* Begin Information supplied *

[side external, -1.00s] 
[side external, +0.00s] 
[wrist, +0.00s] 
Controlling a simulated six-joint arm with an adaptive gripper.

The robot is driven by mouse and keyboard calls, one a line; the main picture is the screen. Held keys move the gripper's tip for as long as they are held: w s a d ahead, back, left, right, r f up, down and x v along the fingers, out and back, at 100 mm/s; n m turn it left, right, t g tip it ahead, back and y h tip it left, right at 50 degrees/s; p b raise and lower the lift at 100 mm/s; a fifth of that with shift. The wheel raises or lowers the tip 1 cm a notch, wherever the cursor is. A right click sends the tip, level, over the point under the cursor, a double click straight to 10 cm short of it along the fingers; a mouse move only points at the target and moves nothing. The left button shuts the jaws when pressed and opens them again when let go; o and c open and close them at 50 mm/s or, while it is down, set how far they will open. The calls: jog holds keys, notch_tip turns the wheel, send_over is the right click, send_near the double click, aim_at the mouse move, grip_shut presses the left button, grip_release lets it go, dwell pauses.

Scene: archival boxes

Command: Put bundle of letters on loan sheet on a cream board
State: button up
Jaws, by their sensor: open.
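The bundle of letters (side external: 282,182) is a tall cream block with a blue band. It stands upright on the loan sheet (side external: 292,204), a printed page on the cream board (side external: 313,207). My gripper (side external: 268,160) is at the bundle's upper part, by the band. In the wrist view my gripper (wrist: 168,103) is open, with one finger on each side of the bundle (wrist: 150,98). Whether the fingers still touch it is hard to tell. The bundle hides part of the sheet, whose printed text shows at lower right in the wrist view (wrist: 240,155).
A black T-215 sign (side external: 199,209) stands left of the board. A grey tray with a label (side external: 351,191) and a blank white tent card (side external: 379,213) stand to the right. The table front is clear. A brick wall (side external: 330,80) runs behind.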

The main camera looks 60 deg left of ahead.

* End Information supplied *

_Requirements_
Copy each line of the data exactly, leaving nothing out.

_Solution to the problem_
[side external, -1.00s] 
[side external, +0.00s] 
[wrist, +0.00s] 
Controlling a simulated six-joint arm with an adaptive gripper.

The robot is driven by mouse and keyboard calls, one a line; the main picture is the screen. Held keys move the gripper's tip for as long as they are held: w s a d ahead, back, left, right, r f up, down and x v along the fingers, out and back, at 100 mm/s; n m turn it left, right, t g tip it ahead, back and y h tip it left, right at 50 degrees/s; p b raise and lower the lift at 100 mm/s; a fifth of that with shift. The wheel raises or lowers the tip 1 cm a notch, wherever the cursor is. A right click sends the tip, level, over the point under the cursor, a double click straight to 10 cm short of it along the fingers; a mouse move only points at the target and moves nothing. The left button shuts the jaws when pressed and opens them again when let go; o and c open and close them at 50 mm/s or, while it is down, set how far they will open. The calls: jog holds keys, notch_tip turns the wheel, send_over is the right click, send_near the double click, aim_at the mouse move, grip_shut presses the left button, grip_release lets it go, dwell pauses.

Scene: archival boxes

Command: Put bundle of letters on loan sheet on a cream board
State: button up
Jaws, by their sensor: open.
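The bundle of letters (side external: 282,182) is a tall cream block with a blue band. It stands upright on the loan sheet (side external: 292,204), a printed page on the cream board (side external: 313,207). My gripper (side external: 268,160) is at the bundle's upper part, by the band. In the wrist view my gripper (wrist: 168,103) is open, with one finger on each side of the bundle (wrist: 150,98). Whether the fingers still touch it is hard to tell. The bundle hides part of the sheet, whose printed text shows at lower right in the wrist view (wrist: 240,155).
A black T-215 sign (side external: 199,209) stands left of the board. A grey tray with a label (side external: 351,191) and a blank white tent card (side external: 379,213) stand to the right. The table front is clear. A brick wall (side external: 330,80) runs behind.

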The main camera looks 60 deg left of ahead.

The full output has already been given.